**TASK DETAILS:**
Nothing but the lines from the line that contains "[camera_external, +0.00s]" through the line that contains "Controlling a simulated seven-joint" should appear in the output, each reproduced exactly.

**ENTRIES SHOWN:**
begin

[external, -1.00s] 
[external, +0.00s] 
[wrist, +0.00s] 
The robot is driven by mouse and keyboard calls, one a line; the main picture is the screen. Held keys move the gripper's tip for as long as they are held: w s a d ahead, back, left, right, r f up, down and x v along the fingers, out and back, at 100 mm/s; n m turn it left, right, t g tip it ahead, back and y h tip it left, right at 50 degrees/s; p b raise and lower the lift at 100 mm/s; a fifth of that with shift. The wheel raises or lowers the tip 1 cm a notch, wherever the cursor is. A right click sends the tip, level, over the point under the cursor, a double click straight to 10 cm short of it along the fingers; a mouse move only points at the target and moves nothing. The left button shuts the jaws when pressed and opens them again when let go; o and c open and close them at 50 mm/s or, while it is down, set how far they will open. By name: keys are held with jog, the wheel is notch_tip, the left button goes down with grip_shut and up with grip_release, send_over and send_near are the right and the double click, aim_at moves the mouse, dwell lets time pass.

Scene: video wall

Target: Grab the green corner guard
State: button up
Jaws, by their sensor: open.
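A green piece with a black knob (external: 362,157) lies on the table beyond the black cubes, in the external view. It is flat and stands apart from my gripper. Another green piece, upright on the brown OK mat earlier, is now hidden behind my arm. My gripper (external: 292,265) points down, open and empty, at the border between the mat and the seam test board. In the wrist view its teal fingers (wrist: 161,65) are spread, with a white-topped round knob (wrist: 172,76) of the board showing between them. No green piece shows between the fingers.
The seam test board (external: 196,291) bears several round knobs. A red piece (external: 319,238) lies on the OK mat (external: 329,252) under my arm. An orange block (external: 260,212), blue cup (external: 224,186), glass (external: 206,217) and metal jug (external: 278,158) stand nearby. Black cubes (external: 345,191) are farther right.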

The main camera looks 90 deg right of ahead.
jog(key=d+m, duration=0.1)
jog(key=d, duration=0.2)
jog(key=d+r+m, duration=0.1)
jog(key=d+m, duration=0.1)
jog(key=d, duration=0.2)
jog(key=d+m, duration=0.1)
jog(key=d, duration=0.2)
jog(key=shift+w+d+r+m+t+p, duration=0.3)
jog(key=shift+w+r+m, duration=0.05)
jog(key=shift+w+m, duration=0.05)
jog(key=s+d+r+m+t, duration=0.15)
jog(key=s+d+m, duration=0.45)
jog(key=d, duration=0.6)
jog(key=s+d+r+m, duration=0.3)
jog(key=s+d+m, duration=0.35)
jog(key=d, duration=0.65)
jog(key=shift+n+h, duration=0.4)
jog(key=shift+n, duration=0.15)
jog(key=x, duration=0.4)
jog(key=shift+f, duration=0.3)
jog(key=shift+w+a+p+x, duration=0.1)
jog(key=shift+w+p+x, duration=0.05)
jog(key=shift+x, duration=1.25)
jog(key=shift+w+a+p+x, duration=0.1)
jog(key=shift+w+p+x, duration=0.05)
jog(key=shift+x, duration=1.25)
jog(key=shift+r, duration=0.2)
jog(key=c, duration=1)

end
begin

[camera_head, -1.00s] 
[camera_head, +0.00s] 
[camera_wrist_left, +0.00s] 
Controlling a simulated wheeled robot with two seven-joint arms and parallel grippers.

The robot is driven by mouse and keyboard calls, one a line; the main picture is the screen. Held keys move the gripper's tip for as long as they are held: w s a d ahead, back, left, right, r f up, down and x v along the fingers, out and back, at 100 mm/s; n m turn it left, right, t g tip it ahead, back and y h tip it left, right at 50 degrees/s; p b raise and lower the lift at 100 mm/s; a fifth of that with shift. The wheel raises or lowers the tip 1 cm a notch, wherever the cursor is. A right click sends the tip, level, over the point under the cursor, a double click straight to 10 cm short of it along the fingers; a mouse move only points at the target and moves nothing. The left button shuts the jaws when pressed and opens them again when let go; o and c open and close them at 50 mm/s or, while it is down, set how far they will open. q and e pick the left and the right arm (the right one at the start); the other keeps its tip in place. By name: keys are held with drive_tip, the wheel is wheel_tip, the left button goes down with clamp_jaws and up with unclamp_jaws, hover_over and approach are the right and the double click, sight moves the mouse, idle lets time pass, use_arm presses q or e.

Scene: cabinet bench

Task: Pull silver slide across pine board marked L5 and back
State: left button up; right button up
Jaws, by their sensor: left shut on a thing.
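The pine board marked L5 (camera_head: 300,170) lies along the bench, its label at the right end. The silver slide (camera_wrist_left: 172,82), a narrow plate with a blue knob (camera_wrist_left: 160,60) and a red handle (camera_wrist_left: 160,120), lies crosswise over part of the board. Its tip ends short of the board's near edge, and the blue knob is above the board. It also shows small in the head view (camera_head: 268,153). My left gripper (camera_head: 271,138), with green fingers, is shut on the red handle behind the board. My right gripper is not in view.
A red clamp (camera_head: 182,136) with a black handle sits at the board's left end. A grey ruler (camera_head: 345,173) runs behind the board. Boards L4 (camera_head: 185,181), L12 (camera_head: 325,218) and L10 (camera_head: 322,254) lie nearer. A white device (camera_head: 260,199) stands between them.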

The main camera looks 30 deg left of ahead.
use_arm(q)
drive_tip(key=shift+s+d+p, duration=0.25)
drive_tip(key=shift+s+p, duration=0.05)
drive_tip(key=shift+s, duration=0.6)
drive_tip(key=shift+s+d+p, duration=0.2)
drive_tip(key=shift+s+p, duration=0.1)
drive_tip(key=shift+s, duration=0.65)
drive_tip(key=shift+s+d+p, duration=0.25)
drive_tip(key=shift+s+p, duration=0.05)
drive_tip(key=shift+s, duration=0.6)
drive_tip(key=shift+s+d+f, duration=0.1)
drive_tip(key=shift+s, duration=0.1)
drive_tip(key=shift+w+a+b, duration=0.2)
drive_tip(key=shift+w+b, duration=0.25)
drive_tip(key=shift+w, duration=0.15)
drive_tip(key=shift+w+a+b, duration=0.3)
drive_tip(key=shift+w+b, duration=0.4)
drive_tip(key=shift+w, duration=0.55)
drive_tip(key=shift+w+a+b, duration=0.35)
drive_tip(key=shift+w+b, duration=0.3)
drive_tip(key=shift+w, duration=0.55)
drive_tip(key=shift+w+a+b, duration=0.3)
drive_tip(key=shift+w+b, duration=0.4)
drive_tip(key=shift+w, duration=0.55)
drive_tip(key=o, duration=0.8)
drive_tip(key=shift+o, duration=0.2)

end
begin

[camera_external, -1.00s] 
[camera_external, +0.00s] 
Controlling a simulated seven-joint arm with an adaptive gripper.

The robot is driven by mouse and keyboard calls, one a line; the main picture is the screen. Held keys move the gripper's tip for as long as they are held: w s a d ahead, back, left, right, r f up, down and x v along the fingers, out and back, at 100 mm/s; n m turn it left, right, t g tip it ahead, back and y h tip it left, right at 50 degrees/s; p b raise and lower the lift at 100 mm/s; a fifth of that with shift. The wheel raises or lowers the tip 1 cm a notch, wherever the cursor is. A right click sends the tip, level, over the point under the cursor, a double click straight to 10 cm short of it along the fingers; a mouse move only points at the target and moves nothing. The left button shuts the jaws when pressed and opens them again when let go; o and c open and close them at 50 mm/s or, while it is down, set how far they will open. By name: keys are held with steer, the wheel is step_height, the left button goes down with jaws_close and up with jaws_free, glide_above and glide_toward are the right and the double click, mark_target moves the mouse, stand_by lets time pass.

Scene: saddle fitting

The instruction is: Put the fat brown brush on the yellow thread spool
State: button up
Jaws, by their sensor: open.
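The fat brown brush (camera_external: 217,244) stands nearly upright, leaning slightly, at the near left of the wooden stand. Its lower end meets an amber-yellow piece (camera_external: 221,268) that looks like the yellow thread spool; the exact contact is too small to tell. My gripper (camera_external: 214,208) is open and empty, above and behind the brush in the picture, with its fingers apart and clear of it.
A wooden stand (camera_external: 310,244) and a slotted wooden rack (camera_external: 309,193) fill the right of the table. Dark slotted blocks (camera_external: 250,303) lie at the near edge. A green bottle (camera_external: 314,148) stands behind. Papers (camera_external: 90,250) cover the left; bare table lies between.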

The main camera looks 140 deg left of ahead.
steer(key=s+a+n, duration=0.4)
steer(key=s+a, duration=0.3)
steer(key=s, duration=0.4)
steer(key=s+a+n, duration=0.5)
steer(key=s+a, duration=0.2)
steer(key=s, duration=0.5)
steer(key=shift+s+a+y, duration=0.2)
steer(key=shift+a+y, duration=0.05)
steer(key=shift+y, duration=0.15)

end

**EXERCISE RESPONSE:**
[camera_external, +0.00s] 
Controlling a simulated seven-joint arm with an adaptive gripper.

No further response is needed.